В жизни партийного аппарата послевоенных лет известны случаи, когда своевременное признание ошибок и рьяное разоблачение виноватых, позволяли смягчить наказание от вышестоящих инстанций. Именно так поступил первый секретарь Красноярского крайкома ВКП(б) А.Б. Аристов, когда в 1949 г. его подчиненные оказались замешанными в деле о хищениях на Красноярском заводе плодовоягодных вин 55. Но глава Челябинского обкома партии подобной расторопности не проявил. Он не стал по горячим следам устраивать публичное обсуждение вскрывшихся «дел» и каяться в собственных ошибках. Лишь после исключения Зальцмана из партии, в конце октября провели пленум, где среди прочего затронули вопрос подбора кадров. Но и здесь Белобородов обошелся общей информацией и лишь упомянул, что «ЦК ВКП(б) первому секретарю обкома объявил выговор». Предметного разбора не последовало, и Зальцмана вывели из состава обкома не как снятого ЦК, а «как исключенного из рядов ВКП(б)» 56. Впрочем, самую грубую ошибку Белобородов совершил на внеочередной партийной конференции ЧКЗ. Там он терпеливо выслушал все замечания в свой адрес и удержался от обычной своей отповеди, но не сделал ничего, чтобы предотвратить феноменальный провал Зверева на выборах заводского парткома (217 голосов «за» при 311 «против»)57. Понятно, что делегаты сами по себе были настроены против «героя», с которым связывали падение прежнего директора. Но в Москве это событие однозначно расценили как «неправильное отношение» обкома к Звереву.
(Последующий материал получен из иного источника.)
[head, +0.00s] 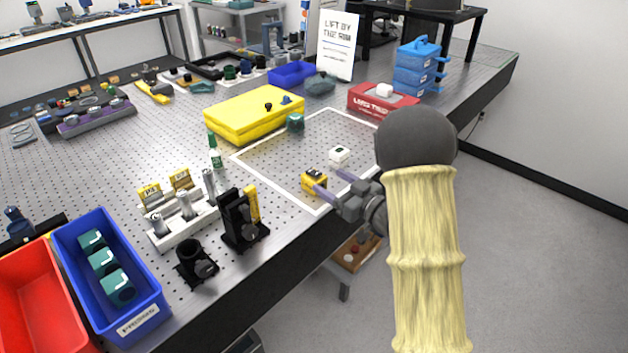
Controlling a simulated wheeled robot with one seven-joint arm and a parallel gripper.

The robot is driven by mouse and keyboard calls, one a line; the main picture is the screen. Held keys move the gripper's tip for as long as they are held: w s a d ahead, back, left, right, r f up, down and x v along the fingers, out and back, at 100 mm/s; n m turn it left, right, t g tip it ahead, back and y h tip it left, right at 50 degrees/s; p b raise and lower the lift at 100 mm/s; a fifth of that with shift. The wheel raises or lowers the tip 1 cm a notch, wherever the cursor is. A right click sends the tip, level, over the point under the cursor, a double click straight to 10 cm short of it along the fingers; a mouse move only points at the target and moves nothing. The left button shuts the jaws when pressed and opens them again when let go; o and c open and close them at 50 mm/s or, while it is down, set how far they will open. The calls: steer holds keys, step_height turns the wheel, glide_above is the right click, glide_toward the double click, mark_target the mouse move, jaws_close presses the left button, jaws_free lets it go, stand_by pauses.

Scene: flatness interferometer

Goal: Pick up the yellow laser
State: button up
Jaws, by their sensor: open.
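A small yellow block-shaped device with dark marks, which looks like the yellow laser (311,180), sits on the perforated table inside a white outlined area. My gripper (327,181) reaches in from the right with its two purple-grey fingers apart. One fingertip is close to the right side of the yellow device; I cannot tell whether it touches. The other finger is farther back, near a small white cube (339,154). Nothing shows between the fingers.
A large yellow case (250,118) stands behind the outlined area, with a red box (372,102) at back right. Black optic mounts (240,222) and a blue bin (143,296) stand at front left. The table's front edge lies just below the outline.

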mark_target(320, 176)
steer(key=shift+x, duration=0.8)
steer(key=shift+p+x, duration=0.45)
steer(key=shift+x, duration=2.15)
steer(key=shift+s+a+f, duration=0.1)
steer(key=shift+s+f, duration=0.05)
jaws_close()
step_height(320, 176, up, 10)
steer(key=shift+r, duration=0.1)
Только один раз Белобородов сделал ход, который походил на попытку реабилитировать себя в глазах вышестоящего руководства: предложил лишить Зальцмана полномочий депутата Верховного Совета СССР 58. Впрочем, в ЦК ВКП(б) эту инициативу оставили без внимания. Зато заинтересовались запиской бывшего заместителя директора ММК по техническому снабжению Я.А. Козлова. Тот критиковал директора на партсобраниях, пока летом 1949 г. второй секретарь обкома Лесков не отозвал его в Челябинск. Четыре месяца опальный Козлов просидел без работы и лишь в октябре устроился заместителем директора метзавода в соседней области. Здесь он подробно написал о кадровых ошибках и злоупотреблениях Носова, желая «помочь оздоровлению обстановки на комбинате и в Магнитогорске». В ноябре заявление тщательно проверили и в январе обсудили на заседании Секретариата ЦК ВКП(б) 59. Казалось, к уже имевшимся претензиям в адрес челябинских секретарей прибавится еще и «дело Носова». Но этого не произошло. Во-первых, ММК планы выполнял и числился передовиком, а во-вторых, как покажут дальнейшие события, Носов согласился помочь центру с «разоблачением» секретарей Челябинского обкома партии.
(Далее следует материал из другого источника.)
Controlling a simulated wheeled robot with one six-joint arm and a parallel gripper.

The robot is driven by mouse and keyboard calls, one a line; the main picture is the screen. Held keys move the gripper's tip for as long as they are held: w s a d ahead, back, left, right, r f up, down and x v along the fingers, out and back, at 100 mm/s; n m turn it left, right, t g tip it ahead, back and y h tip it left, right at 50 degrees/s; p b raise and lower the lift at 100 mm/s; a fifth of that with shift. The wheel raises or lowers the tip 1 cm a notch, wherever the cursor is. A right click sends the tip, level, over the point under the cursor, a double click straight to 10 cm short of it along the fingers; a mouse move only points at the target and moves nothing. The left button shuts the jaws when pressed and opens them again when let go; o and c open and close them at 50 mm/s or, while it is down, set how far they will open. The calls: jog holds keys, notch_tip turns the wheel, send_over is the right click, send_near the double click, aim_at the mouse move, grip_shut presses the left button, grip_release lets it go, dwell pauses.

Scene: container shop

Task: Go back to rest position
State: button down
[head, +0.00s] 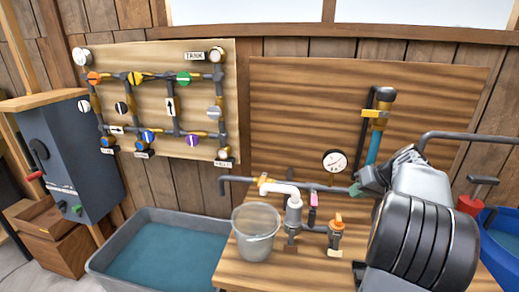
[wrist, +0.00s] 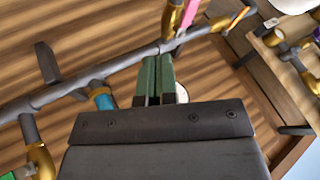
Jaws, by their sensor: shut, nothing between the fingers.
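My gripper (head: 362,187) is at the right of the head view, in front of the wooden panel, with its green fingertips close to the pipe run. In the wrist view its two green fingers (wrist: 153,80) are together with nothing between them. My dark arm covers the lower right of the head view. A grey pipe (wrist: 95,75) runs just beyond the fingers in the wrist view; I cannot tell whether they touch it.
A round gauge (head: 335,161) and upright pipe with yellow valve (head: 375,113) are near my gripper. A clear bucket (head: 256,238) stands on the wooden bench (head: 280,272) beside valves. A grey water tub (head: 125,217), valve board (head: 150,80) and blue tub (head: 500,250) are around.

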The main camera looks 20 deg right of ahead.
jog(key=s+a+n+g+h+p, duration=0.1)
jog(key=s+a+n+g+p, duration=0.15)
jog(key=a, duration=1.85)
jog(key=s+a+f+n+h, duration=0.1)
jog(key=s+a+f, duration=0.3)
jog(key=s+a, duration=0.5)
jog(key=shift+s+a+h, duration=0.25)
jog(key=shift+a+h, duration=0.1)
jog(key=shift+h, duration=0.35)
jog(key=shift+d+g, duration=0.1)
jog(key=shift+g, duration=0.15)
Полагавшаяся перед отчетом в Центральном комитете проверка прошла в конце ноября-декабре 1949 года. Бригада, возглавляемая инструктором Отдела партийных органов ЦК ВКП(б) М.П. Подугольниковым, изучила документы, обследовала несколько горкомов, провела личные беседы и рассмотрела массу заявлений и даже предложений. Самые ценные сведения поступили от Лаптева, раскопавшего немало прежних и подметившего много новых промахов обкома и Лашина, который уже полгода как учился в Москве. Последний поведал об отсутствии критики и согласия между членами бюро обкома, нерешительности Белобородова, несоответствии своей должности Лескова и прочих тонкостях 60. Вряд ли эти факты существенно обогатили имевшийся компромат, но в итоговой записке «О работе Челябинского обкома ВКП(б)», датированной 13 января 1950 г., Лашин не упоминался ни разу, хотя завал с идеологической работой, недостатки в работе вузов и сомнительные мероприятия вроде конференции «по общему подъему культуры» были целиком на его совести 61. Вообще в данной записке бросается в глаза зацикленность на Белобородове и Лескове. Их фамилии красуются на всех 18-ти страницах. Из других заметных фигур в негативном плане упоминаются только Носов и редактор областной газеты Константиновский. На них, видимо, и планировалось взвалить вину за недостатки в работе Челябинского обкома партии. Правда, Носов избежал этой участи.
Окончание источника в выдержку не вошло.